Impostress
Reading Impostress was like taking a lukewarm bath: not particularly enjoyable, but not exactly painful, either. And like a lukewarm bath, it was hard to get too excited about it, or even really remember much about it afterward. This book is one of the most generic romances I’ve ever read, despite being set in both an interesting time (13th century) and an interesting place (Wales).

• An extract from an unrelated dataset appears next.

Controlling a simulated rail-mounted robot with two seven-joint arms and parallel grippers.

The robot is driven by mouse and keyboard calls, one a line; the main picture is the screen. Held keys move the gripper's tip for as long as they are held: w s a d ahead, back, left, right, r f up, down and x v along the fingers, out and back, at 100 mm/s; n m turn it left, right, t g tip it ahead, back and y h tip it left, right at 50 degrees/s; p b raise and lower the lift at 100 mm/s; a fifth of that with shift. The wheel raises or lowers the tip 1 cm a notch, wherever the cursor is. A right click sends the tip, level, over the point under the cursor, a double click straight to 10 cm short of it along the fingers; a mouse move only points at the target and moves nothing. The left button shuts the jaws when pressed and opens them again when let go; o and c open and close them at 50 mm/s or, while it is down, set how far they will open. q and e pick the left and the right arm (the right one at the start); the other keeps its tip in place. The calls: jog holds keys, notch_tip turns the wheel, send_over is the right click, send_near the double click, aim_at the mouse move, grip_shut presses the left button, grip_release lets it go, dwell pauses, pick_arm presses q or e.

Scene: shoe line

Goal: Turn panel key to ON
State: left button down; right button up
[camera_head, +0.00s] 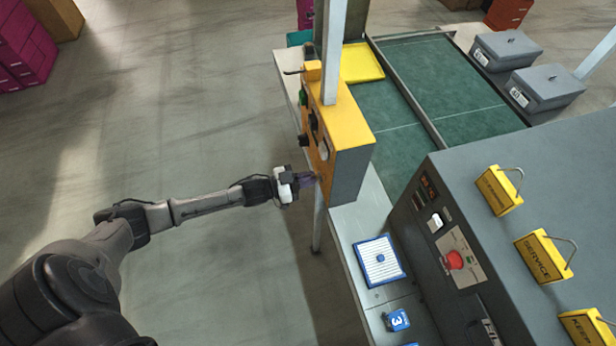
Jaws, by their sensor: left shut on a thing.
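A yellow and grey control panel box (340,125) is fixed to a metal post in the middle of the head view. Its front faces left and is seen at a steep angle, with several knobs and buttons on it. My left gripper (308,180) is at the lower part of this front. Its fingers are shut on something small there, likely the panel key, which the fingers hide. I cannot read the key's position or any ON mark. My right gripper is not in view.
A grey machine (520,200) with a red stop button (454,260) and yellow padlock-shaped tags (543,257) stands at the right. A green conveyor (440,85) with grey lidded boxes (505,48) lies behind.

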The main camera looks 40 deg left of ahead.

Kiera of Lawenydd is a young girl whose personality basically seems to be that she is nicer than her older sister, Elyn, although she is just as pretty (the two look as similar as identical twins, and people get confused as to which is which). Elyn is a selfish girl who is madly in love with a guy she knows cheats on her, but who can make her get all hot and bothered and lose her sense as she loses her clothing. Their father, another romance cliché, is a verging-on-doddering lord (with conveniently bad eyesight) who arranges a marriage between Elyn and powerful lord Kelan of Penbrooke in order to make sure Lawenydd is kept safe after he dies. Since Kiera owes Elyn a favor from a few years back, Elyn asks her sister to assume her place in the wedding ceremony and the wedding night so Elyn can have one more night with Brock, the love of her life. Kiera refuses, but Elyn runs off anyway, forcing Kiera to go through with the masquerade.

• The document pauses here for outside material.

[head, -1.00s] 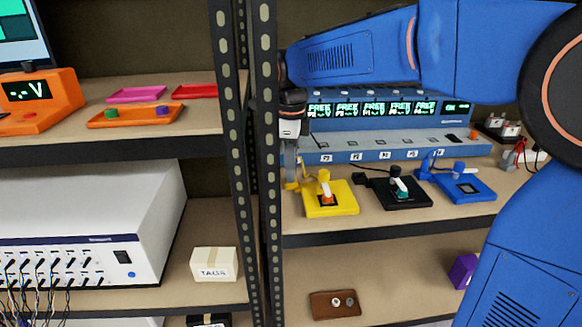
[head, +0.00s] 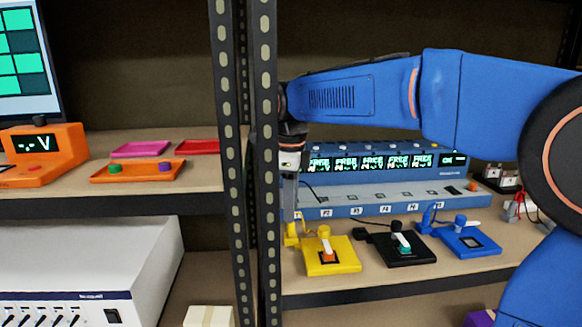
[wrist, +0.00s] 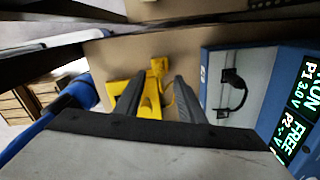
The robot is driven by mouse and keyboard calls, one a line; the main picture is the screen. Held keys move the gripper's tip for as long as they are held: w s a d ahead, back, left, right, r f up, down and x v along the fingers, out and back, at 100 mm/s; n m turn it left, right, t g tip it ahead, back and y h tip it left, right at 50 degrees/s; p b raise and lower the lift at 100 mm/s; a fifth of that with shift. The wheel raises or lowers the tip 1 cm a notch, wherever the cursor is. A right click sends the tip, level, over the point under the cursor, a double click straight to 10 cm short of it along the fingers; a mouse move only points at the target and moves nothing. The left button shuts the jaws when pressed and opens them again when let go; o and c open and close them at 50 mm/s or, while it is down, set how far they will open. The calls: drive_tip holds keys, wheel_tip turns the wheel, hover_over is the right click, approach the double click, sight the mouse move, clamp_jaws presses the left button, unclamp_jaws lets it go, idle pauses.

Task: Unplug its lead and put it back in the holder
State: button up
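My gripper (head: 290,207) hangs pointing down behind the shelf post's right side, above a small yellow part (head: 291,234) left of the yellow unit (head: 333,262). In the wrist view my gripper (wrist: 158,77) is open, and the yellow unit (wrist: 148,107) shows beyond and between its fingers. I see nothing held. The head view shows part of a thin dark lead near the dock (head: 350,208)'s left end.
A black unit (head: 405,253) and a blue unit (head: 470,243) stand right of the yellow one. The perforated shelf post (head: 266,150) is close beside my gripper. An orange meter (head: 38,160) and small trays (head: 140,149) are on the left shelf.

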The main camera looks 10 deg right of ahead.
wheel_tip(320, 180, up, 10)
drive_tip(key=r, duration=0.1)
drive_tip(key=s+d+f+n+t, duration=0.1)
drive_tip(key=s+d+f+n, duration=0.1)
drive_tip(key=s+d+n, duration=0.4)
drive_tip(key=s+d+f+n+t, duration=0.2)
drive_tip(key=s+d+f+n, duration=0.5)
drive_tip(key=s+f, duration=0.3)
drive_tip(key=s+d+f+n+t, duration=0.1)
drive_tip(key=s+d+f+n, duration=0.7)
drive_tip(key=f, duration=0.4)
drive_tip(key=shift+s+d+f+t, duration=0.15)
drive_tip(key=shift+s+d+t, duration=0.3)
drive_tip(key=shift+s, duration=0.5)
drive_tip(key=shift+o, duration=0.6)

Elyn’s plan is that Kiera will put a sleeping potion into Kelan’s wine and sprinkle pig’s blood on the sheets so that Kelan will assume the marriage has been consummated, while Kiera remains a virgin. Elyn will then sneak back into the castle and switch places with her sister after enjoying her last night of passion with Brock. Naturally, this plan does not work. First of all, Kelan is not as easily drugged as Kiera would like, and dopey Kiera ends up having sex with her new brother-in-law. (Welsh law supposedly says that saying the woman’s name makes a marriage binding, not the consummation, so Elyn is married to Kelan despite what he does with Kiera). Elyn does not return as planned the next day, and Kiera has to keep Kelan holed up in their bedroom so that no-one figures out he’s with the wrong sister. You can probably figure out how they spend their time. Yup, she’s having elegiac sex with her brother-in-law, while also frantically trying to figure out where Elyn has gotten to, and dodging anyone who isn’t in on the secret.

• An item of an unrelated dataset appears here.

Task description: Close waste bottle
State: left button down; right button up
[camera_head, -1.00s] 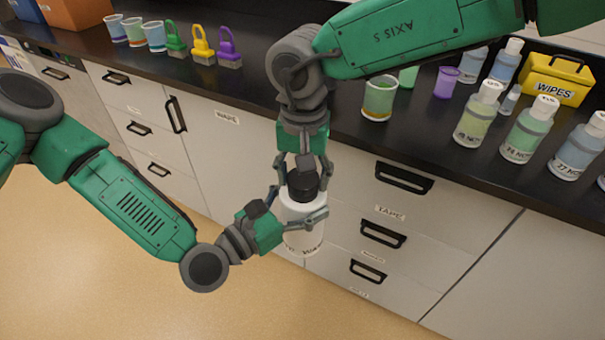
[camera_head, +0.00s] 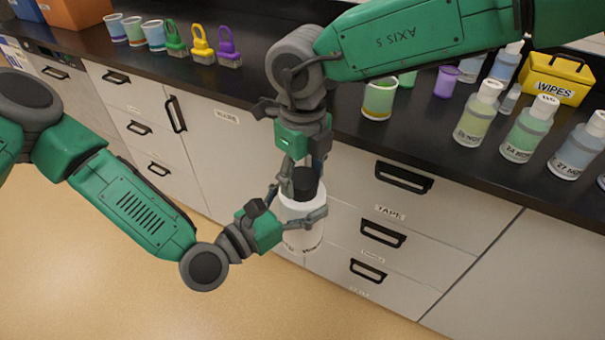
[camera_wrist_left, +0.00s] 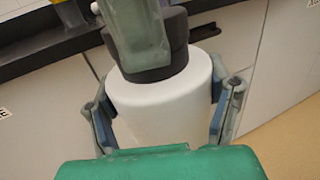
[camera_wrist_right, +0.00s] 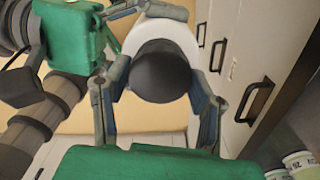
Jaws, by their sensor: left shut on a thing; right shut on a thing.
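The waste bottle (camera_head: 301,235) is white with a black cap (camera_head: 305,182), held upright in the air in front of the drawers. My left gripper (camera_head: 298,214) is shut around the white body from the left; the left wrist view shows its fingers on both sides of the bottle (camera_wrist_left: 165,105). My right gripper (camera_head: 300,178) comes from above and is shut on the black cap. In the right wrist view its fingers flank the cap (camera_wrist_right: 160,72). The cap sits at the bottle's top; its thread is hidden.
The black counter (camera_head: 270,95) runs behind the bottle. Drawer handles (camera_head: 383,235) stick out close behind the bottle. The floor in front is clear.

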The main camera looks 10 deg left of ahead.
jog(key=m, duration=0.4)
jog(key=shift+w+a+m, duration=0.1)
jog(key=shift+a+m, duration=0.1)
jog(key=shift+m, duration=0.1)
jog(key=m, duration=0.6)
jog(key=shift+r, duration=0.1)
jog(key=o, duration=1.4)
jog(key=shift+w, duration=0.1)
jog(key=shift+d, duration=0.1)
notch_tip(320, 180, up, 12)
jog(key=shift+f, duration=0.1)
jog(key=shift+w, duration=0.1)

Kelan is, as far as I can tell, a young man with a temper and a ferocious sexual appetite. He is astounded at his new wife’s capacity for passion, but since he is also very concerned about his dying mother, he hauls Kiera away from her home and brings her to Penbrooke (but not without having frequent sex with his new bride). There, Kiera wrestles with whether or not to tell Kelan she is not who he thinks she is.
Unless you subscribe to the theory that sexual communion makes a working, complete relationship, it’s awfully hard to figure out why Kiera and Kelan fall in love. They don’t talk much, he knows she is hiding something, she knows he is her brother-in-law – how could they possibly fall in love? Kiera’s thoughts echo mine when, halfway through the book, she thinks: “In love? With this stranger? A man I barely know? My sister’s husband?” The setting is equally generic; there was no indication, except for the y’s and ll’s littering (or is that llytteryng?) everyone’s names that the action took place in Wales.
The secondary characters, though clichés, actually had one personality trait to identify, unlike Kiera and Kelan. There’s the old nurse who has magical powers; the giggly younger sister; the horny bastard who dupes Elyn; his shrewish, skinny fiancée; and the sycophantic priest. That said, however, Jackson’s writing style is pleasant enough, and she doesn’t drag out the action unnecessarily. Even after the first few sexual encounters, she doesn’t describe Kelan and Kiera’s bedroom activity with more than a phrase indicating they’ve just had another tryst.
Impostress is a bland, painless-to-read book that is hard to recall once the last page has been turned. Like that lukewarm bath, it’s not something you would ardently wish for, nor is it actively painful to experience.